▶ _PROVIDED MATERIAL_:
━━━

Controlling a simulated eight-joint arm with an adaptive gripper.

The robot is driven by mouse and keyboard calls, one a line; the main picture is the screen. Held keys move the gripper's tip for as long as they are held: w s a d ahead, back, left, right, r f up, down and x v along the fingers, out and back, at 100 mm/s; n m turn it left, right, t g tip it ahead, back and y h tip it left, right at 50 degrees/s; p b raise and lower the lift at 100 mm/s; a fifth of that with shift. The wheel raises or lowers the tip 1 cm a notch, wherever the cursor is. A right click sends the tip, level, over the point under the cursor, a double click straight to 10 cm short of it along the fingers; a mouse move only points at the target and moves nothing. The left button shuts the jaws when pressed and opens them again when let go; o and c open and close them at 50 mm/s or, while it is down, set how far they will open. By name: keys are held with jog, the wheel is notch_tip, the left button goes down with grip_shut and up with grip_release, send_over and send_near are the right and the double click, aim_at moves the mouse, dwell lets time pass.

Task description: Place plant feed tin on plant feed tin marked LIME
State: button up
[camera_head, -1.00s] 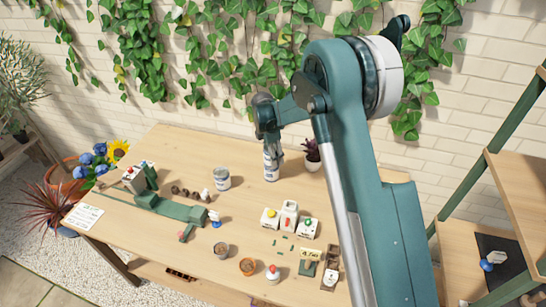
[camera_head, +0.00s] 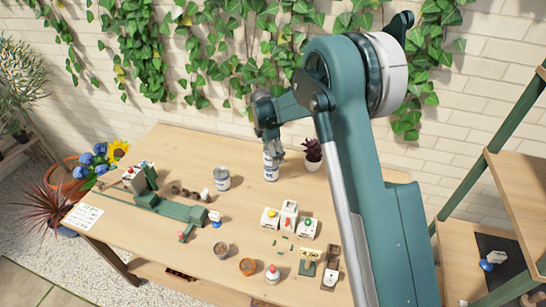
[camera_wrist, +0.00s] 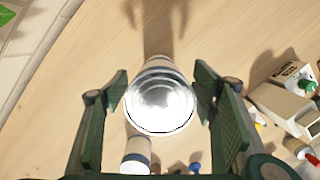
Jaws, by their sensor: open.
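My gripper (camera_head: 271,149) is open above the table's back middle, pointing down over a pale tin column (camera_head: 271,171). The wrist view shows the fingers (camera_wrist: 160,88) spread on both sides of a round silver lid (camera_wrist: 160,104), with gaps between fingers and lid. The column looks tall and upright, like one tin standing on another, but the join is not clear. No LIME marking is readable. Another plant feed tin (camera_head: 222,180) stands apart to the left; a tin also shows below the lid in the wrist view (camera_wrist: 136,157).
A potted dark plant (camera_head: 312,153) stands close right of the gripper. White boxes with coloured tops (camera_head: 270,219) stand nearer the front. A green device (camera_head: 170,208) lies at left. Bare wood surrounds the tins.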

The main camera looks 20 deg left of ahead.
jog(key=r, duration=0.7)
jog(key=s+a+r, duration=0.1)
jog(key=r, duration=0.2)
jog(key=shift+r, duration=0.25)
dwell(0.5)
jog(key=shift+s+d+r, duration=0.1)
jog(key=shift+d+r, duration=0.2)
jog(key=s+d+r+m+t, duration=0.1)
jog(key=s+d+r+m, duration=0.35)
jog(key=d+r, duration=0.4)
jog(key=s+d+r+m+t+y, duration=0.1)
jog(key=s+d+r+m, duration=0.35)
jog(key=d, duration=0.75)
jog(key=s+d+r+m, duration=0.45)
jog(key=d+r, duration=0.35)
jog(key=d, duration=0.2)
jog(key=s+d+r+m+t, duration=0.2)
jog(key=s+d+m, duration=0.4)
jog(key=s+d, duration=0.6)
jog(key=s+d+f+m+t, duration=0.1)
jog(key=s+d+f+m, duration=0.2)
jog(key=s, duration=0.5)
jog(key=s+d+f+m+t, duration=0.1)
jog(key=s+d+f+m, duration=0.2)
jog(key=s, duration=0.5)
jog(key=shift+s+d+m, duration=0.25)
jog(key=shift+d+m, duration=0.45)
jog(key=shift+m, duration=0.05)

━━━

▶ _TASK TO CARRY OUT_: Go through the listing above and write it out again exactly, dropping the pictures.

▶ _WRITTEN SOLUTION_:
Controlling a simulated eight-joint arm with an adaptive gripper.

The robot is driven by mouse and keyboard calls, one a line; the main picture is the screen. Held keys move the gripper's tip for as long as they are held: w s a d ahead, back, left, right, r f up, down and x v along the fingers, out and back, at 100 mm/s; n m turn it left, right, t g tip it ahead, back and y h tip it left, right at 50 degrees/s; p b raise and lower the lift at 100 mm/s; a fifth of that with shift. The wheel raises or lowers the tip 1 cm a notch, wherever the cursor is. A right click sends the tip, level, over the point under the cursor, a double click straight to 10 cm short of it along the fingers; a mouse move only points at the target and moves nothing. The left button shuts the jaws when pressed and opens them again when let go; o and c open and close them at 50 mm/s or, while it is down, set how far they will open. By name: keys are held with jog, the wheel is notch_tip, the left button goes down with grip_shut and up with grip_release, send_over and send_near are the right and the double click, aim_at moves the mouse, dwell lets time pass.

Task description: Place plant feed tin on plant feed tin marked LIME
State: button up
[camera_head, -1.00s] 
[camera_head, +0.00s] 
[camera_wrist, +0.00s] 
Jaws, by their sensor: open.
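My gripper (camera_head: 271,149) is open above the table's back middle, pointing down over a pale tin column (camera_head: 271,171). The wrist view shows the fingers (camera_wrist: 160,88) spread on both sides of a round silver lid (camera_wrist: 160,104), with gaps between fingers and lid. The column looks tall and upright, like one tin standing on another, but the join is not clear. No LIME marking is readable. Another plant feed tin (camera_head: 222,180) stands apart to the left; a tin also shows below the lid in the wrist view (camera_wrist: 136,157).
A potted dark plant (camera_head: 312,153) stands close right of the gripper. White boxes with coloured tops (camera_head: 270,219) stand nearer the front. A green device (camera_head: 170,208) lies at left. Bare wood surrounds the tins.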

The main camera looks 20 deg left of ahead.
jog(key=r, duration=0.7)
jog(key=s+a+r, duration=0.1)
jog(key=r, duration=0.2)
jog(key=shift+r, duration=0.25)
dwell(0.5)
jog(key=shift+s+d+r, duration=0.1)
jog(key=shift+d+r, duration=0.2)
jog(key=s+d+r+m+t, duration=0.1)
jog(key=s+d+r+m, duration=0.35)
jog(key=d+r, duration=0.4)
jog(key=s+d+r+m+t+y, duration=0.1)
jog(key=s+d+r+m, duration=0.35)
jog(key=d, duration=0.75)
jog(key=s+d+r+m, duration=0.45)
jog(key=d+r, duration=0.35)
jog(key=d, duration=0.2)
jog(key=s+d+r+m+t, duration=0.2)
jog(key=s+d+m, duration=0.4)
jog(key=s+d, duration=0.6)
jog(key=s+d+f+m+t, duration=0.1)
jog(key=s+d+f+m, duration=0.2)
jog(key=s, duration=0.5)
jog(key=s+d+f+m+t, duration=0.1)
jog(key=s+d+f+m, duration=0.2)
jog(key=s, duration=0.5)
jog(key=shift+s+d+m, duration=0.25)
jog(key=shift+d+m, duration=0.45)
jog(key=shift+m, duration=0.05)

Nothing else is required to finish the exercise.